It is with great sadness that the trustees of the Brandywine Conservancy & Museum of Art announce the death of Phyllis Mills Wyeth on Jan. 14.
Mrs. Wyeth was an early and major supporter of the fledgling Tri-County Conservancy, which became the Brandywine Conservancy & Museum of Art, and was a founding member of its Board. In addition to her work with the Brandywine she was a noted philanthropist, conservationist, environmentalist, arts supporter, accomplished horsewoman and a staunch advocate for the rights of the handicapped and disabled.
Born in New York City on Nov. 13, 1940, Phyllis Mills Wyeth was the daughter of the late James and Alice du Pont Mills. Wyeth grew up outside of Middleburg, Va., on Burnt Mill Farm—adjacent to Hickory Tree Farm, a renowned Thoroughbred breeding, training and racing facility founded by her parents. The Mills family raised, owned and raced several top stakes winners such as “Devil's Bag,” “Believe It” and “Gone West.”
Growing up with a love for horses and steeplechase events, Wyeth competed in several local point-to-point races as a teenager. While a life-altering auto accident left her disabled at age 20, Wyeth’s spirit remained ever determined, steadfast and positive throughout her entire life. Her passion for horses and racing continued, with Wyeth becoming a well-known and respected carriage driver and an accomplished Thoroughbred horse breeder and owner.
On her racing stable in Chadds Ford, Wyeth bred the famed horse Union Rags, a fourth-generation descendant of her family's breeding program. Union Rags would later become Wyeth’s “dream come true” champion horse and winner of the Belmont Stakes in 2012.
After graduating from the Ethel Walker School, Wyeth majored in political science at Finch College and later attended the Columbia School of Social Work. She worked for then-U.S. Senator John F. Kennedy, and later in the White House with President Kennedy’s special assistant.
In 1968, she married artist Jamie Wyeth of Chadds Ford, son of Andrew Wyeth and grandson of N.C. Wyeth. The couple lived on their 240-acre Point Lookout Farm -- purchased by Phyllis Wyeth’s great grandfather in 1903 -- on the Pennsylvania-Delaware border. During the summer months, the couple resided at their home on Southern Island in Maine.
Nearby in Port Clyde, Maine, Mrs. Wyeth founded the Herring Gut Learning Center in 1999. Inspired by her mother, Alice du Pont Mills, who was also an environmental activist and lifelong philanthropist, Wyeth led her life with a dedication to the environment and giving back to her community. Wyeth created Herring Gut Learning Center with the goal of teaching local children about aquaculture and marine conservation and to help preserve Maine’s traditional fishing communities.
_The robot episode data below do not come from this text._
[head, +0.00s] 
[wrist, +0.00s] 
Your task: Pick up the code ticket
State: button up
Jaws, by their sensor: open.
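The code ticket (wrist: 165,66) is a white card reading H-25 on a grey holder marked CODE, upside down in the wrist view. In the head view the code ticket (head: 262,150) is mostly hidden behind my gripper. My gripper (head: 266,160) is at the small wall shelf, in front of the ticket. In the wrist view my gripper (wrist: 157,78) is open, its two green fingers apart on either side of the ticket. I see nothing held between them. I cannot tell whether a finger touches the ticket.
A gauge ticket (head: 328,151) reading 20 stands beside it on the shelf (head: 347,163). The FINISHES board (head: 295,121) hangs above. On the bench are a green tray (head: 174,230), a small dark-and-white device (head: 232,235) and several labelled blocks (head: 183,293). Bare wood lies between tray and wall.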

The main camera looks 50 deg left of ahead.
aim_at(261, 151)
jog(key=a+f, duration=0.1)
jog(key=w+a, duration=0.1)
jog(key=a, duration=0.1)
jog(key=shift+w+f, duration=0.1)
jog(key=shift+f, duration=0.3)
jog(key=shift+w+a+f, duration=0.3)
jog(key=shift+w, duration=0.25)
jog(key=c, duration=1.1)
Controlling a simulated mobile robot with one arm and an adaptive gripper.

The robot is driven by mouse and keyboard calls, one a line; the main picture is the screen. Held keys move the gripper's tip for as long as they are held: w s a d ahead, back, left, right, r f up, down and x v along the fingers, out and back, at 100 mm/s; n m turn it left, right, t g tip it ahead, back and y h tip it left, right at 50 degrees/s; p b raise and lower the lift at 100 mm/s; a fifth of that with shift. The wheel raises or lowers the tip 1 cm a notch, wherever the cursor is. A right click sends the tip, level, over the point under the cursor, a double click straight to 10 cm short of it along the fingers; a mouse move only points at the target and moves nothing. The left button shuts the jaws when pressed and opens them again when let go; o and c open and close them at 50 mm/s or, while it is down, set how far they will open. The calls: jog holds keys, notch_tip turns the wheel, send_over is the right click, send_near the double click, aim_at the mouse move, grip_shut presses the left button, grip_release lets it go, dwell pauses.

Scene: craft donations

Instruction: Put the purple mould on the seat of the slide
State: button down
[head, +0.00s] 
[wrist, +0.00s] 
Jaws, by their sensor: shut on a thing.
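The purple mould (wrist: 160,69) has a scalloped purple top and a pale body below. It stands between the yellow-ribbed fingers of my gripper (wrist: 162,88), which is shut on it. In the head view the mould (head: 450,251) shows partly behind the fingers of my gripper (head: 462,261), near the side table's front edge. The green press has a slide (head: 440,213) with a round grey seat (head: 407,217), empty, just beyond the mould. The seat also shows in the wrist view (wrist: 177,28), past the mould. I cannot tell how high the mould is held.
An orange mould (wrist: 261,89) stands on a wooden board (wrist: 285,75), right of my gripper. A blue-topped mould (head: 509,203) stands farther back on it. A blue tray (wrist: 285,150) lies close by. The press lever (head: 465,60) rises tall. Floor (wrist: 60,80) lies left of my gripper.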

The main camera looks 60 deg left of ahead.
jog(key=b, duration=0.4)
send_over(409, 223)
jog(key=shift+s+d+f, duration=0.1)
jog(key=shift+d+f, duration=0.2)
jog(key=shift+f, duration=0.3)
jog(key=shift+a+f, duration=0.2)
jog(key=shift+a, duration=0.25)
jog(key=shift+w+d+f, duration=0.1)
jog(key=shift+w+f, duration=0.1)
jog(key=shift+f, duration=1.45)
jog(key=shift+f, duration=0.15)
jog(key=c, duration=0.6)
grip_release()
Wyeth was later awarded the NOAA Fisheries Environmental Hero award in 2002 for her efforts with the organization.
Wyeth and her husband, Jamie, were also one of the first to grant a conservation easement to the Brandywine Conservancy in 1969, preserving 44.5 acres of their land along the west bank of the Brandywine River, permanently protecting it from development.
Wyeth had an extraordinary career in public service, both advocating for the arts and for the rights of the disabled. She worked as a teacher for the Terry Children's Psychiatric Center in Wilmington, Delaware, and spent many years in Washington, D.C., working as a consultant for the National Endowment for the Arts, as vice chairperson of the National Committee on Arts for the Handicapped (now known as VSA, the international organization on arts and disability), and assisting with the National Very Special Arts Festival.
She also served on multiple boards, including the Brandywine Conservancy & Museum of Art, the H.J. Heinz Company Foundation, the National Trust for Historic Preservation, the Mary Chichester duPont Foundation, the National Resources Defense Council, and as Trustee Emeritus of the Herring Gut Learning Center. She was appointed to the National Endowment for the Arts and Handicapped Advisory Task Force to the White House Conference on Handicapped Individuals and served on the President’s Committee on the Employment of the Handicapped.
Funeral services will be private. In the coming weeks the Brandywine River Museum of Art will host a selection of paintings of Phyllis Wyeth by her husband, Jamie, as a special tribute exhibition. Additional details will be released soon.